Empresas como Benetton bajan un 15% su facturación, fábricas de automóviles en uno u otro confín del mundo detienen la cadena para dar salida a la acumulación de existencias, bancos o sociedades financieras se desmoronan con un desplome de varios billones de pesetas y los gobiernos aquí y allá, desde el Atlántico al Pacífico, reclaman desesperadamente préstamos, apremiados por la ruina o la miseria que se extiende entre la población.

Mientras eso se va extendiendo alrededor, los españoles o los catalanes o los vascos, crónicamente absorbidos por problemas internos, encuentran poca ocasión para asumir que toda una época se extingue y que probablemente, coincidiendo con la consumación de siglo, una bandada de principios se consumen a la vez y a la volatilidad de las cotizaciones corresponde una general volatilización de los órdenes del valor.

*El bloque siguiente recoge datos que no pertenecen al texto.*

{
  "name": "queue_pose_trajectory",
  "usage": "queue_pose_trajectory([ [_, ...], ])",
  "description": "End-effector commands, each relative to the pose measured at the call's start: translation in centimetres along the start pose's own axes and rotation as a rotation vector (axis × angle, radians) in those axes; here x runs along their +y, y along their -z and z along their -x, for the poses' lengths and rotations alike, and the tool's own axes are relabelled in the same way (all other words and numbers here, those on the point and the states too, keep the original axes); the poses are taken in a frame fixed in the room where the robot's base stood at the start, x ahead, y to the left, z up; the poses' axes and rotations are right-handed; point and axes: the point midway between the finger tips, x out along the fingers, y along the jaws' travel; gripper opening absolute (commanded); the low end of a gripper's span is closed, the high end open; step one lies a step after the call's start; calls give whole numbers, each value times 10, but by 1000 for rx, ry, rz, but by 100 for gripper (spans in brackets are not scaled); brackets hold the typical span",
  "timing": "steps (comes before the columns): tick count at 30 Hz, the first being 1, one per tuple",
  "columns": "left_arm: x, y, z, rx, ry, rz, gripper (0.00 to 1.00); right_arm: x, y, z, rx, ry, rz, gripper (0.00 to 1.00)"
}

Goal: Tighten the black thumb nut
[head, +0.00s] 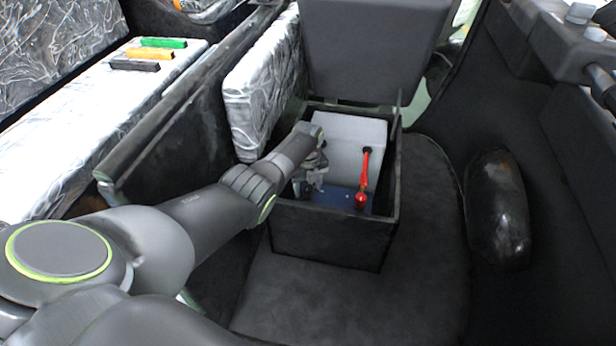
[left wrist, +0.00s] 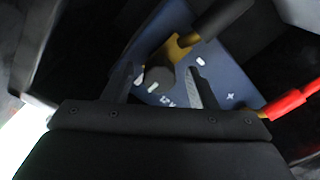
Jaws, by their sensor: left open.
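The black thumb nut (left wrist: 158,78) shows in the left wrist view as a short dark cylinder beside a gold cable lug (left wrist: 178,48) on the blue battery (left wrist: 225,75). My left gripper (left wrist: 160,74) is open, with one finger on each side of the nut. I cannot tell whether the fingers touch it. In the head view the left gripper (head: 311,184) reaches into the open black box (head: 325,236), and the nut is hidden there. The battery (head: 343,199) shows low inside the box. My right gripper is not in view.
A red cable (head: 364,170) with a red knob (head: 360,199) stands at the box's right side. The black cable (left wrist: 222,17) runs from the gold lug. The raised lid (head: 375,50) is behind the box. Green, orange and black bars lie on the left seat.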

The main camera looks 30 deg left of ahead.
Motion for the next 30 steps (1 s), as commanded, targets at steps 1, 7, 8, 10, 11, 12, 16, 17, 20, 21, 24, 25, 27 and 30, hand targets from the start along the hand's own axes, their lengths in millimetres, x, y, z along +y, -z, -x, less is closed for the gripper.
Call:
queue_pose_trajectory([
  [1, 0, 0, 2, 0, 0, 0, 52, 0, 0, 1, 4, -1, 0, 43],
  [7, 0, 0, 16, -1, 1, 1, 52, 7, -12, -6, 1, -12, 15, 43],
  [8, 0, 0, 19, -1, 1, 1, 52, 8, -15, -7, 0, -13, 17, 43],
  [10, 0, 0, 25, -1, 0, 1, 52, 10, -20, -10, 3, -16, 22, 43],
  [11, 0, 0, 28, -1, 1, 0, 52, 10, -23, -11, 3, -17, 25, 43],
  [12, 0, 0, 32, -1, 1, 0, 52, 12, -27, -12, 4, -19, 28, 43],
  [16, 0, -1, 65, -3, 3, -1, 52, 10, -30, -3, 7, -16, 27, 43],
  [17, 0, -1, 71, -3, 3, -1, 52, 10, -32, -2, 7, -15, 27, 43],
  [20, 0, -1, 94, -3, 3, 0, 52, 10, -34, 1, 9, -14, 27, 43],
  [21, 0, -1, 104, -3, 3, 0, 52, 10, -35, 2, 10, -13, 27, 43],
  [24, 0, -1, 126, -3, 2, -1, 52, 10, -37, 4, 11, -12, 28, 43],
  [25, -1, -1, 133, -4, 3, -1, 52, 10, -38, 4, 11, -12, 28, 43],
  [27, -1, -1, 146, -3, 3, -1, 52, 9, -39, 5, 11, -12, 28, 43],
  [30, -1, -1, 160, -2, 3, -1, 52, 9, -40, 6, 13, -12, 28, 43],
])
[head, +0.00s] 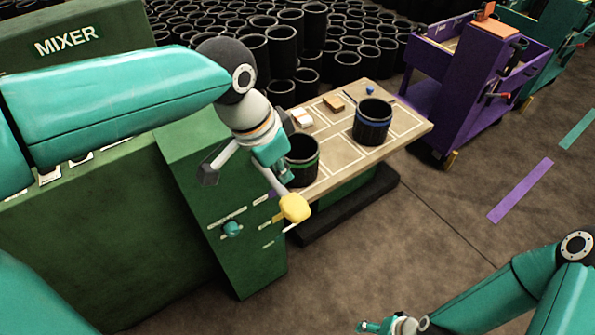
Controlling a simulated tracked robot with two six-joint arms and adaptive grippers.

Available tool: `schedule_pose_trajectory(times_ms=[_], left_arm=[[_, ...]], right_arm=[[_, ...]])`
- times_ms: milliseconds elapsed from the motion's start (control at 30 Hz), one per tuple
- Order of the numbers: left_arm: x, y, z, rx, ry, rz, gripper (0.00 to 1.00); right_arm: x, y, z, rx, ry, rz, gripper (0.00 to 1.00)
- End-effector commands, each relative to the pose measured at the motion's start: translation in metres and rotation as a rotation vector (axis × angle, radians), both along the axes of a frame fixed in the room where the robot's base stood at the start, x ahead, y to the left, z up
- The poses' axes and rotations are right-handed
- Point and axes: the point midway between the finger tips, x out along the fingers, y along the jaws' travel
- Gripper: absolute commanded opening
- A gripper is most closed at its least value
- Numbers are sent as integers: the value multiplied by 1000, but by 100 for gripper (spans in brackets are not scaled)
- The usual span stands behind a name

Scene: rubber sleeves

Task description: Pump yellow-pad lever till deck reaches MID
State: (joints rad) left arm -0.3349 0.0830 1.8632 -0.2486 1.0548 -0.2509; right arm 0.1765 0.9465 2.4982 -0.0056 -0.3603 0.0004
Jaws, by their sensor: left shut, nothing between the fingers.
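The yellow pad (295,208) sits at the end of a lever on the front of the green machine. My left gripper (285,180) is shut and empty, pointing down just above and behind the pad; I cannot tell whether it touches. It hides part of the lever. The pale deck (408,128) stands beside the machine on a dark base, marked with white lines. Small labels (268,244) on the machine's front are too small to read, so I cannot tell the deck's level. My right gripper (378,327) is at the bottom edge, partly cut off.
A teal knob (232,229) is left of the pad. A purple cart (445,95) stands behind right.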

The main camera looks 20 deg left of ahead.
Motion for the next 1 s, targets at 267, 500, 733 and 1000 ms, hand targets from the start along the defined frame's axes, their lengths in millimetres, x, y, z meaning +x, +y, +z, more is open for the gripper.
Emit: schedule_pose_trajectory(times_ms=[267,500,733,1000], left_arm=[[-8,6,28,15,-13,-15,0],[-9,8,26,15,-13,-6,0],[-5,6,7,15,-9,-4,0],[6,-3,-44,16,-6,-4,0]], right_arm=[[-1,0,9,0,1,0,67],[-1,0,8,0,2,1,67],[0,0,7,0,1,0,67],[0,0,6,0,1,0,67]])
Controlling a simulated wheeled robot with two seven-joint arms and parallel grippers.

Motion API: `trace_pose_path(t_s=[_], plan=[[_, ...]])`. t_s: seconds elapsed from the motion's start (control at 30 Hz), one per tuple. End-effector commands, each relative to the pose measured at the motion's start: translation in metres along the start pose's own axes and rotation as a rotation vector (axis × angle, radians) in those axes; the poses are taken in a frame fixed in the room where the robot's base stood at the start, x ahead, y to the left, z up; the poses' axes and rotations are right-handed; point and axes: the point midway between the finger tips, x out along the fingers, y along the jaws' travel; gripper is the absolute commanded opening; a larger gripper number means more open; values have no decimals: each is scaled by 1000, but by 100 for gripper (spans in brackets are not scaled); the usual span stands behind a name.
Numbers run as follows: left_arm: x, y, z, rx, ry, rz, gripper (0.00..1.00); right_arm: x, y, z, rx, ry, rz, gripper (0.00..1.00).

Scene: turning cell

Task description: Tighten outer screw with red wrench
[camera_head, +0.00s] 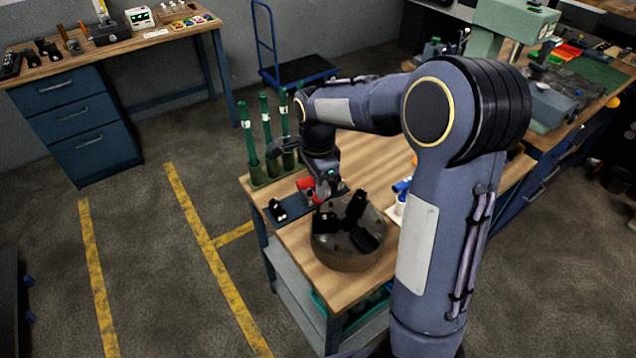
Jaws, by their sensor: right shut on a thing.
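A round metal chuck (347,256) with black jaws on its upper face stands on the wooden top of a workbench (313,243). The screws are too small to tell apart. My right gripper (326,188) is low at the chuck's back edge, over a dark tray, and is shut on the red wrench (307,186). Only a short red part of the wrench shows; its tip is hidden, and I cannot tell whether it touches a screw. My left gripper is not in view.
Black parts (277,210) lie on the dark tray left of the chuck. Green upright tubes (266,125) stand in a rack at the bench's back left. Blue and white items (401,190) lie right of the chuck, partly behind my right arm. The floor left of the bench is clear.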

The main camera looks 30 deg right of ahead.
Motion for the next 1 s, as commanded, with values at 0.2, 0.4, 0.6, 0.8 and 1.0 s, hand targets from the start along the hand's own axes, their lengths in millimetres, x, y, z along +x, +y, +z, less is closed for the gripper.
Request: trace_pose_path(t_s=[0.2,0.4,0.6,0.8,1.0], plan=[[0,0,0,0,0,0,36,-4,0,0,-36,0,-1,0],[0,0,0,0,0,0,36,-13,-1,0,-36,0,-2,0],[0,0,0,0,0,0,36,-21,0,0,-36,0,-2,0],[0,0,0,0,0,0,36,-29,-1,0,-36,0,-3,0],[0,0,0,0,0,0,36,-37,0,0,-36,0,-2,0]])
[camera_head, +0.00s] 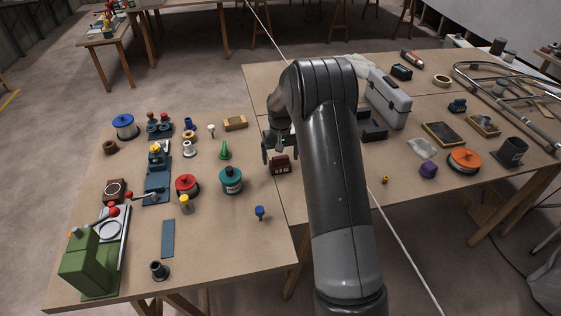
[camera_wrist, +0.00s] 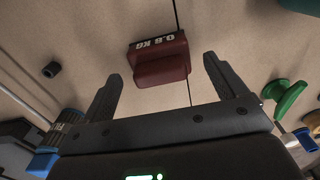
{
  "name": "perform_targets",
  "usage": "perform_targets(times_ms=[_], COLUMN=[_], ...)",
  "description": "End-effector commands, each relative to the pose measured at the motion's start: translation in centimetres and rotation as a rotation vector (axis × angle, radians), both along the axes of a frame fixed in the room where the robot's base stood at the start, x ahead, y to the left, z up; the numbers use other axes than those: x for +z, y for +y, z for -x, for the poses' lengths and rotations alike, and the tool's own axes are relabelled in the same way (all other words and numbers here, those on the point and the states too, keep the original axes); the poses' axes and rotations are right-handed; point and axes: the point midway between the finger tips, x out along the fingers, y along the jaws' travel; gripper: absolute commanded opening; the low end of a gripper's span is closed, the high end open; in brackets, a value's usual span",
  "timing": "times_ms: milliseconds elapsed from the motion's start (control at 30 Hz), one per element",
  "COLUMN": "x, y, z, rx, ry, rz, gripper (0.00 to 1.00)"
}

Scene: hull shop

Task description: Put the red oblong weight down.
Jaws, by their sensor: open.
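The red oblong weight (camera_head: 280,165) is a dark red block beside the seam between the two tables, and it appears to rest on the wooden top. In the wrist view the weight (camera_wrist: 158,62) shows a dark band marked "0.6 KG". My gripper (camera_head: 272,152) is just behind and above the weight in the head view. In the wrist view its two fingers are spread wide, with the near part of the weight in line with the gap between the fingertips. Neither finger visibly touches it. I cannot tell the exact height gap.
The table in front of the weight is fairly clear, with a blue-topped piece (camera_head: 260,212).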

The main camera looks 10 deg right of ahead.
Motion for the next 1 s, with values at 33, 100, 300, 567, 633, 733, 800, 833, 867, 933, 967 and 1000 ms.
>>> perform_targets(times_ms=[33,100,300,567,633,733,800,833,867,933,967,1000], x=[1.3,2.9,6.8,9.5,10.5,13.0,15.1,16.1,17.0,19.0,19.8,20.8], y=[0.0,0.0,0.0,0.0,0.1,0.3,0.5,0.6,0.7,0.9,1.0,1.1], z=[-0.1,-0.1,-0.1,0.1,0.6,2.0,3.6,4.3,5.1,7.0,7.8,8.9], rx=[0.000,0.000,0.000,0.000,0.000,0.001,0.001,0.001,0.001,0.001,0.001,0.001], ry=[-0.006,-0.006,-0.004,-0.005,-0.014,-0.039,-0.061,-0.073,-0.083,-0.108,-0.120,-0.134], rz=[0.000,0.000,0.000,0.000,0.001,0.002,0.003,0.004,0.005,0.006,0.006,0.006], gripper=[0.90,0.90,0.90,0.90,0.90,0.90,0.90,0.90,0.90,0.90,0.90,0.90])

¿El pensamiento único? ¿Las virtudes superiores del mercado? ¿La prosperidad del neoliberalismo? ¿El imperio triunfante del capitalismo global? ¿Los derechos humanos asociados a la libertad económica? ¿El individualismo rampante? ¿La competividad y el dogma de la apertura al exterior?¿Quién puede seguir sosteniendo éstos o parecidos postulados en medio de la hecatombe? Ni siquiera las damas y caballeros que mantienen su tertulia en el salón forrado de caoba pueden seguir ajenos a la realidad de que más de medio mundo, en estos mismos momentos, va camino de convertirse en una impensable escombrera. Ni la política, ni la religión, ni la cultura quedarán al margen de este huracán que, más allá de las bolsas o las empresas, arrastra seres humanos, ideas y formas de sociedad.

La falta de utopías no se sustituyó con el nacimiento de otras metafísicas, sino que el vacío general fue gestando una creciente muerte de ideas fuertes, generando células débiles que han ido necrosando el sentido y el destino del mundo. Los grandes gestos de la economía mundial son metáforas de toda la civilización. Los momentos triunfales de los imperios se manifiestan en la exuberancia económica tanto como sus últimos suspiros en el desmayo de sus bolsas de valores, cualesquiera que sean. Todos los valores bajan, y no sólo los financieros. Abstraídos por los nacionalismos locales, no damos cabida a la consternación internacional, pero ya el fragor de las bodegas asciende hasta nuestra línea de flotación y es inexorable que la estructura española, con su economía tan sólida, y tan menuda, acabe anegada y convulsionada sin tardar mucho hacia otro porvenir moral, político y cultural del que no acertamos a pensar y mucho menos a conversar.